Our Malaysian guide Ping Ping loves her food. We know this because she talks about it – a lot. When we walk on along the riverside in Melaka for a few minutes, she stays behind, and admits to us when we return that she has used her time well.
Call it reconnaissance if you like. Maybe research, but she’s been snacking on a special – ‘very special,’ she says – delicacy.
She quickly hustles us into the air-conditioned and spotless Yong Ann Birds Nest restaurant (www.yongann.com) where we are seated on wooden chairs. She urges us to taste the café’s specialty which, she underlines, has been harvested at great risk. We give in to please her, and Ping Ping orders a second helping of bird’s nest tart for herself.
The menu in this small unprepossessing café offers a range of dishes, all featuring this rare ingredient. Under Ping Ping’s close scrutiny we order some desserts and a ginseng birds’ nest drink. She has already half-consumed the last tart in the shop.
I feel she really doesn’t mind at all if we don’t like our choices as she will happily clean up the leftovers. Did I mention she quite visibly loves her food?
It’s only when, as the sweetly gelatinous substance slips between our teeth, that we are told what it really is, and realise queasily what we are eating. This bird’s nest is not exactly the bird’s nests, the bedroom and nursery built by tiny cave swifts. That had seemed bad enough. But it’s worse. It’s the bird’s own dribble!
Melaka is one of Malaysia’s oldest cities and perhaps the second most important tourist destination in the country after KL. The food here showcases Malaysia’s wonderful mix of Indian, Malay and Chinese, with a touch of Dutch and Portuguese and the magic fusion of Malay and Chinese in its Nyonya cuisine
But Ping Ping wants us to experience a Chinese delicacy- and we’re not sure we want to.
First some history. The shallow cup-shaped nests are built by tiny male swiftlets, and are usually stuck on to the walls of coastal caves in Indonesia. Harvesting these is perilous and, you could argue, ecologically wilful. They are said to be one of the most expensive animal products in the world. Regardless of this, the Chinese have been savouring this delicacy for at least four centuries.
Because these nests are not made from straw and hair and the usual bird’s nest building materials, the ‘interwoven strands of salivary laminae cement’ are able to be dissolved in water to give a silky texture to soups and desserts and to impart a certain flavour to ice creams.
Typically, the health-conscious Chinese believe that eating these nests (which are high in calcium, iron, potassium, and magnesium) provide health benefits. It seems that after this our digestion, concentration, immune system, and, yes, of course – the old standby – libidos, will improve.
There are both red and white nests, and a red sells for about five times the price of a white one. To one side of the café there are shelves holding packages of bird’s nests products and they are certainly not cheap. However, even if the flavour or cost or ethics don’t stop me buying one as a souvenir (and they do), I am pretty sure my own country’s quarantine restrictions would.
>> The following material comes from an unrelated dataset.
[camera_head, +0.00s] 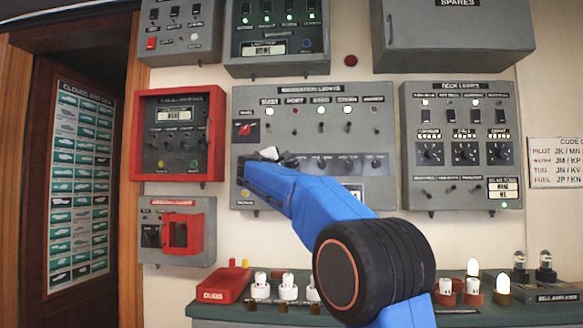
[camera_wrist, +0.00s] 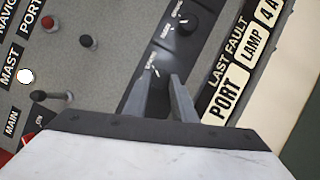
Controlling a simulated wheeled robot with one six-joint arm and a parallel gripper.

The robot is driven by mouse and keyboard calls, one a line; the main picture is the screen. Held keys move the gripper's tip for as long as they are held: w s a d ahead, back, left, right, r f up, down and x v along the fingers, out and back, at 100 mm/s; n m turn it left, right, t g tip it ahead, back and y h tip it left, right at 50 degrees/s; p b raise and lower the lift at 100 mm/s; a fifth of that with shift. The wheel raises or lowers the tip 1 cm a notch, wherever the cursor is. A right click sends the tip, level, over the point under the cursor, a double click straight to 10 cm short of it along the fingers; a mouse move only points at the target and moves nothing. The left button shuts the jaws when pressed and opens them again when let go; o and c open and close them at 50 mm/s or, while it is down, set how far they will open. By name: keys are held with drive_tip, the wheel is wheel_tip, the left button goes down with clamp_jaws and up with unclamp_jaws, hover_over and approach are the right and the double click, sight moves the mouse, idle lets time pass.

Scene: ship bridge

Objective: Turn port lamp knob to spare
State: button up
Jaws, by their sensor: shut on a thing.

So what does it actually taste like? I nibble some mango bird’s nest ice cream before pushing it across the table to the helpfully available Ping Ping.
Hmmm, unremarkable, I decide. Sweetish. Nice texture. Certainly not worth the danger for the harvester or the loss of a home for the swiftlet family. And, although it’s a possibility that perhaps I need to have consumed more, I just don’t feel markedly healthier afterwards.
Perhaps Ping Ping does. She’s smiling and looking very content. But then she’s possibly put away three or four good helpings today!